● **WRITTEN EXERCISE**:
Output, please, every line from the line that holds "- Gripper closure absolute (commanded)" to the end, exactly as written.

****************************************

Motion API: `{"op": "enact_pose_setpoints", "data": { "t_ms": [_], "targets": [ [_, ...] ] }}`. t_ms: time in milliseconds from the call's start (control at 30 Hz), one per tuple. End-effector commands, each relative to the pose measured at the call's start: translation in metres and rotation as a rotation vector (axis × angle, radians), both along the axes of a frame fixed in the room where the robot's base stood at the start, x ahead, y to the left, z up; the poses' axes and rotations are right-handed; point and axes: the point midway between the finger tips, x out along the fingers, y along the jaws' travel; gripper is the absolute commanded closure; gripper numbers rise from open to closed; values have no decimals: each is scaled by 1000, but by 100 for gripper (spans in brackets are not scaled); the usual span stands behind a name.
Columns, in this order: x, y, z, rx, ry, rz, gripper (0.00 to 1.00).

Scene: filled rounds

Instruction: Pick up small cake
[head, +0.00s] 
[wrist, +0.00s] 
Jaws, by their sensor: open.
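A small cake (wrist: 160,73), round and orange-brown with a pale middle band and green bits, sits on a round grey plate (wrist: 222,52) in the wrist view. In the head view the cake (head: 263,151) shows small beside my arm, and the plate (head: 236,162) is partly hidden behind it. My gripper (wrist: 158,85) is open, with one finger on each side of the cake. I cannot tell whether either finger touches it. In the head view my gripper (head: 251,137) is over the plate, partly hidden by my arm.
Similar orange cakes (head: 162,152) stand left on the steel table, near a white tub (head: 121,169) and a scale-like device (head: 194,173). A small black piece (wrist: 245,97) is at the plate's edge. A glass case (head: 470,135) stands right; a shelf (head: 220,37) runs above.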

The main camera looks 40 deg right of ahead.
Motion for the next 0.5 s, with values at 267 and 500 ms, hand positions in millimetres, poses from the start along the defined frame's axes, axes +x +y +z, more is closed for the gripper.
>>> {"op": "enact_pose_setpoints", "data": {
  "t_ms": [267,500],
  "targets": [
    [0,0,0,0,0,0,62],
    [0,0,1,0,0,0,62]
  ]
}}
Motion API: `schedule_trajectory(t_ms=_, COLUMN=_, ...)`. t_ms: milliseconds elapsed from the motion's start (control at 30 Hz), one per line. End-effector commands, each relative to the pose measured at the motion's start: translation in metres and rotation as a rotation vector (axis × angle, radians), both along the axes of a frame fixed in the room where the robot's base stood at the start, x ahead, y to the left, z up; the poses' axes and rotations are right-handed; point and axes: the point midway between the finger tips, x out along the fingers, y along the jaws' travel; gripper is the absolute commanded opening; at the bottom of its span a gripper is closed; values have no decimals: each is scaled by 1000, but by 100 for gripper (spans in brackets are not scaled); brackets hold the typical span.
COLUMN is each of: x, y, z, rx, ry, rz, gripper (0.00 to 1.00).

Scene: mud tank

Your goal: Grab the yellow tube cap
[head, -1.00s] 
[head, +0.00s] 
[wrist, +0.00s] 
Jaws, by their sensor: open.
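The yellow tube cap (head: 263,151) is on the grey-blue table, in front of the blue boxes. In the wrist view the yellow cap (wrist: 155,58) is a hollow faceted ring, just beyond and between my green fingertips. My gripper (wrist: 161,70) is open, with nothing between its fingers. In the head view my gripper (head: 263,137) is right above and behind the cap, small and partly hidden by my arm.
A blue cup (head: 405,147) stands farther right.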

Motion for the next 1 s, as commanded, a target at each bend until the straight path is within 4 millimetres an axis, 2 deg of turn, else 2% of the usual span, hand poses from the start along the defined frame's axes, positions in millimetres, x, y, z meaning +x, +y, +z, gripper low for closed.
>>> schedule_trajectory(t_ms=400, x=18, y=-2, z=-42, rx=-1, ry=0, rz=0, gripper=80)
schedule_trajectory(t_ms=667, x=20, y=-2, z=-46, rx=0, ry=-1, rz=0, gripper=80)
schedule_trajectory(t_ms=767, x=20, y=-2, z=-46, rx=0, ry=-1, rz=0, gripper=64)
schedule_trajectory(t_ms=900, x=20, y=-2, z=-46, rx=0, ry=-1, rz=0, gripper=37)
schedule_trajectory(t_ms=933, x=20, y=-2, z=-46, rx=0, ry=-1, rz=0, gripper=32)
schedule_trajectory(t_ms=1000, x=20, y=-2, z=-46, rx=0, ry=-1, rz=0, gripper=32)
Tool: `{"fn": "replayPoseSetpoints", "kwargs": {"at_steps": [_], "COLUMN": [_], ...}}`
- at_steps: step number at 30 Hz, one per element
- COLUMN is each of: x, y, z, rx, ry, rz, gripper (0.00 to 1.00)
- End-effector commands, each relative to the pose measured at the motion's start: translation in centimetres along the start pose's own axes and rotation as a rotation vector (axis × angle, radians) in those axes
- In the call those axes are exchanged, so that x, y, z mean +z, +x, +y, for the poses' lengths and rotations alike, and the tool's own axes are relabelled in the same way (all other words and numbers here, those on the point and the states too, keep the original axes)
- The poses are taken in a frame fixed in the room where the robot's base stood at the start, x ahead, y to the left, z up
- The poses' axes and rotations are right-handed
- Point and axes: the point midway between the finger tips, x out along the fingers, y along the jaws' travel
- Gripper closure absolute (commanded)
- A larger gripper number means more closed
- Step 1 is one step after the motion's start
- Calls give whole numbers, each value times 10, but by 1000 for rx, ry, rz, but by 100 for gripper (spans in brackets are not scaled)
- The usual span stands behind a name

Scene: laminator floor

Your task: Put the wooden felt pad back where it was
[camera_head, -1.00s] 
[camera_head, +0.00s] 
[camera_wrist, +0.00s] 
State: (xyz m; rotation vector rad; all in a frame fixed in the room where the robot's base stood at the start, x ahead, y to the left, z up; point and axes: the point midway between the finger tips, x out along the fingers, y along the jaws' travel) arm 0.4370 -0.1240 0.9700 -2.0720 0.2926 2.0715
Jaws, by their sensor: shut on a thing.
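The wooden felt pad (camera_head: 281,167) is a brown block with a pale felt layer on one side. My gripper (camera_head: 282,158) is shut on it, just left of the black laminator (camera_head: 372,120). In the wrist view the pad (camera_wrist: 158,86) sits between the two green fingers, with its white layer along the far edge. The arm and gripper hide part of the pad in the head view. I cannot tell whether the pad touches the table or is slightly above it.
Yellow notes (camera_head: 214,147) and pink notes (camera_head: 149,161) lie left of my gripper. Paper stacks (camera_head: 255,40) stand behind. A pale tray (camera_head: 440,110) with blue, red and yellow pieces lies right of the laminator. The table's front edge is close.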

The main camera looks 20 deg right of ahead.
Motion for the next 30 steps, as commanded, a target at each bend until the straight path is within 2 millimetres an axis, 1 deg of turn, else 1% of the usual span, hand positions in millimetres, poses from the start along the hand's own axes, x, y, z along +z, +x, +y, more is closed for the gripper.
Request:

****************************************

● **RESULT OF THE TASK**:
- Gripper closure absolute (commanded)
- A larger gripper number means more closed
- Step 1 is one step after the motion's start
- Calls give whole numbers, each value times 10, but by 1000 for rx, ry, rz, but by 100 for gripper (spans in brackets are not scaled)
- The usual span stands behind a name

Scene: laminator floor

Your task: Put the wooden felt pad back where it was
[camera_head, -1.00s] 
[camera_head, +0.00s] 
[camera_wrist, +0.00s] 
State: (xyz m; rotation vector rad; all in a frame fixed in the room where the robot's base stood at the start, x ahead, y to the left, z up; point and axes: the point midway between the finger tips, x out along the fingers, y along the jaws' travel) arm 0.4370 -0.1240 0.9700 -2.0720 0.2926 2.0715
Jaws, by their sensor: shut on a thing.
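The wooden felt pad (camera_head: 281,167) is a brown block with a pale felt layer on one side. My gripper (camera_head: 282,158) is shut on it, just left of the black laminator (camera_head: 372,120). In the wrist view the pad (camera_wrist: 158,86) sits between the two green fingers, with its white layer along the far edge. The arm and gripper hide part of the pad in the head view. I cannot tell whether the pad touches the table or is slightly above it.
Yellow notes (camera_head: 214,147) and pink notes (camera_head: 149,161) lie left of my gripper. Paper stacks (camera_head: 255,40) stand behind. A pale tray (camera_head: 440,110) with blue, red and yellow pieces lies right of the laminator. The table's front edge is close.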

The main camera looks 20 deg right of ahead.
Motion for the next 30 steps, as commanded, a target at each bend until the straight path is within 2 millimetres an axis, 1 deg of turn, else 1% of the usual span, hand positions in millimetres, poses from the start along the hand's own axes, x, y, z along +z, +x, +y, more is closed for the gripper.
Request:

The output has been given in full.